CRP Blog

Wednesday, October 10, 2007

Republicans: We Need Surface Storage for Water

Governor Schwarzenegger and Republicans are fighting for California's future by insisting the state build much-needed surface storage capacity. Here are some myths v. facts from the Governor's office:

"We don't need to build more dams. We have plenty of storage already."
Fact: We don't have enough surface storage now. The last major state-built surface storage projects were completed 34 years ago, and their capacity inadequate for our population's needs and the effects of global warming.

We've lost millions of acre feet of water as a result. From October 2005 to September 2006, two reservoirs, Shasta and Folsom, released more than 6.5 million acre-feet of water to the ocean because they did not have room to store flood flows from the Sacramento River.

"We can solve the state's water crisis with conservation and recycling."
Fact: Conservation can't capture the Sierra snowmelt. Conservation certainly has a role in the Governor's plan. But it can't store water. Had the Governor's plan been in place during the 2005-06 flooding, we would have started the 2007 water year with an additional 3.3 million acre-feet of water in storage allowing us to deliver more water and better protect the ecosystem.

More storage would have addressed current water shortages.

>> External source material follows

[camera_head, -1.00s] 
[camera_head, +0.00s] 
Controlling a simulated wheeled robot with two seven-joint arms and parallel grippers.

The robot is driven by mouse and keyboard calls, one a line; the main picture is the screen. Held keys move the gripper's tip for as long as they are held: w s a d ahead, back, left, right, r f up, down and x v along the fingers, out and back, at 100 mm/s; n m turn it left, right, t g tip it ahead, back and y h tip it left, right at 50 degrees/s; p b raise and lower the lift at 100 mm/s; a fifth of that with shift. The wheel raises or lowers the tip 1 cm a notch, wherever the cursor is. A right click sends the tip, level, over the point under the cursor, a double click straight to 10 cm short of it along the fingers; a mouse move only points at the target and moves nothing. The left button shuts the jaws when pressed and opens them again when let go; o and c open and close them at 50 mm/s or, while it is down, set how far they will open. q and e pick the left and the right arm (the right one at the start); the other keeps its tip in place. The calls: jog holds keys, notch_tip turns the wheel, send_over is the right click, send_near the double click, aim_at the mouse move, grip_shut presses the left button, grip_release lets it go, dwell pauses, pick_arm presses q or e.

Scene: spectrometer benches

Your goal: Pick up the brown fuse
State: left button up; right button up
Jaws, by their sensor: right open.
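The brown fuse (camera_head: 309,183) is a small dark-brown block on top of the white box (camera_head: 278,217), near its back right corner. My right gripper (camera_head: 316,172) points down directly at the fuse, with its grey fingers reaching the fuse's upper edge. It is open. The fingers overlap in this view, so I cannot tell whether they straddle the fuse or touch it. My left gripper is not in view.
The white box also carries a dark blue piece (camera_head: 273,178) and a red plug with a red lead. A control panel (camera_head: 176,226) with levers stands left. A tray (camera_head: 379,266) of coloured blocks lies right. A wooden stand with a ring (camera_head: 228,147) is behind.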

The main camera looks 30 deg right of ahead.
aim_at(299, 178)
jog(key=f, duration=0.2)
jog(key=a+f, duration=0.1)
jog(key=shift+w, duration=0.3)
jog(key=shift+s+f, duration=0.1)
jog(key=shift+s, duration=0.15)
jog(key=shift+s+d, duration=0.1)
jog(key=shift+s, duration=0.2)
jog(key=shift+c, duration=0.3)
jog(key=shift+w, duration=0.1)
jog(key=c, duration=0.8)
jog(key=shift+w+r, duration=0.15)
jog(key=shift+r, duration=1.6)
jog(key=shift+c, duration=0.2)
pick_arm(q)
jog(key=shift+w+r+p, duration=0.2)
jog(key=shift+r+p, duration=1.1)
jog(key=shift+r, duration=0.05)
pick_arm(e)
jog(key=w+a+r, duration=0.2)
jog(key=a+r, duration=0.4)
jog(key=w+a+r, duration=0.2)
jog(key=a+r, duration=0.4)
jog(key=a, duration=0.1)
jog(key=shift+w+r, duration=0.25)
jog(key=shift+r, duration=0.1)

The State's major reservoirs have 2.5 million acre-feet less in storage than normal for this time of year, in part because we could not store flood waters from 2005-06.

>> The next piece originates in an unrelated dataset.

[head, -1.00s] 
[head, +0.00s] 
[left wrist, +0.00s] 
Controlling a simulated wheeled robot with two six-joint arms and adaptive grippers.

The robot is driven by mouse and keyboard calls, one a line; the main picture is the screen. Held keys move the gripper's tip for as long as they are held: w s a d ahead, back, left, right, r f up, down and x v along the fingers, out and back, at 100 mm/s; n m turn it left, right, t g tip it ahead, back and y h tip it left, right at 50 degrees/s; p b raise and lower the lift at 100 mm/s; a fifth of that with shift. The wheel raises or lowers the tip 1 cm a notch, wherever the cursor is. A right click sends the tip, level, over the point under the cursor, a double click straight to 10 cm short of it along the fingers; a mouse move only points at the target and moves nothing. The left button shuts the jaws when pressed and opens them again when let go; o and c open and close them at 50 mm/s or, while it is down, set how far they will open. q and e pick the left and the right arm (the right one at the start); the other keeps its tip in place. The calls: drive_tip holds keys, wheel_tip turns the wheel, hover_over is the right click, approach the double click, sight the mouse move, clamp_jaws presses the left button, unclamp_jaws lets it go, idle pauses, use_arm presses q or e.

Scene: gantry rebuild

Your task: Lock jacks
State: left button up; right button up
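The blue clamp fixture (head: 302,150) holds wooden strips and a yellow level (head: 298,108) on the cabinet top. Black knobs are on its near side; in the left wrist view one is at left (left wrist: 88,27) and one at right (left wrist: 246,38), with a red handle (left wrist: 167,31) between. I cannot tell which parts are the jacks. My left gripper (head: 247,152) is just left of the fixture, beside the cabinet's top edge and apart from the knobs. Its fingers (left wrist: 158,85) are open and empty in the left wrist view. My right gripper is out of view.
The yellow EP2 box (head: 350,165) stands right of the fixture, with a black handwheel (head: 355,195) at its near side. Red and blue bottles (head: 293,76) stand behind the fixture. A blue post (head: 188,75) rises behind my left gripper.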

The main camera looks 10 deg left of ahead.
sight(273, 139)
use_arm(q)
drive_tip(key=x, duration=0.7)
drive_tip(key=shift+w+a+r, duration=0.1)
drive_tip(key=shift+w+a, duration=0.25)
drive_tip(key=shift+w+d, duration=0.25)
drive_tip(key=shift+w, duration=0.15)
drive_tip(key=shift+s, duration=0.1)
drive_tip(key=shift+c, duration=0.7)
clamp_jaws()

Instead, we've been forced to release millions of gallons of water. The water released in 2005-06 to protect communities along our levees would have been more than enough to fill the proposed new reservoirs at Sites, Temperance Flat, and an expanded Los Vaqueros.

"Reservoirs should be paid for by local water agencies. "
Fact: The State Water Project was funded by the state Legislature. Critics point to Governor Pat Brown and the State Water Project as a model to replicate. The fact is this: The Legislature approved funding for the State Water Project before a single private contract was in-place to pay for any portion of it. Government leaders then had a vision for California's water infrastructure needs, and they took the lead in building reservoirs knowing that local governments and water agencies would pay their share of the costs commensurate with the benefits they received.

The Governor's plan to increase surface storage:
Provides California with an additional 3.3 million acre feet of storage capacity.
Secures clean, safe drinking water.
Surface storage is a savings account we can call on if an emergency, like flooding or a levee breach, threatens our water supplies. Twenty-five million Californians rely on the Delta for drinking water. A flood or levee breach would contaminate water supplies and hurt delivery.

Helps the environment. Environmental water from these reservoirs can be used to: Keep cold water flowing in rivers during spawning season for salmon; keep drinking water safe from saltwater intrusion in the Delta; and make critical water deliveries to Central and Southern California if and when pumps are idled to protect tiny Delta Smelt from extinction.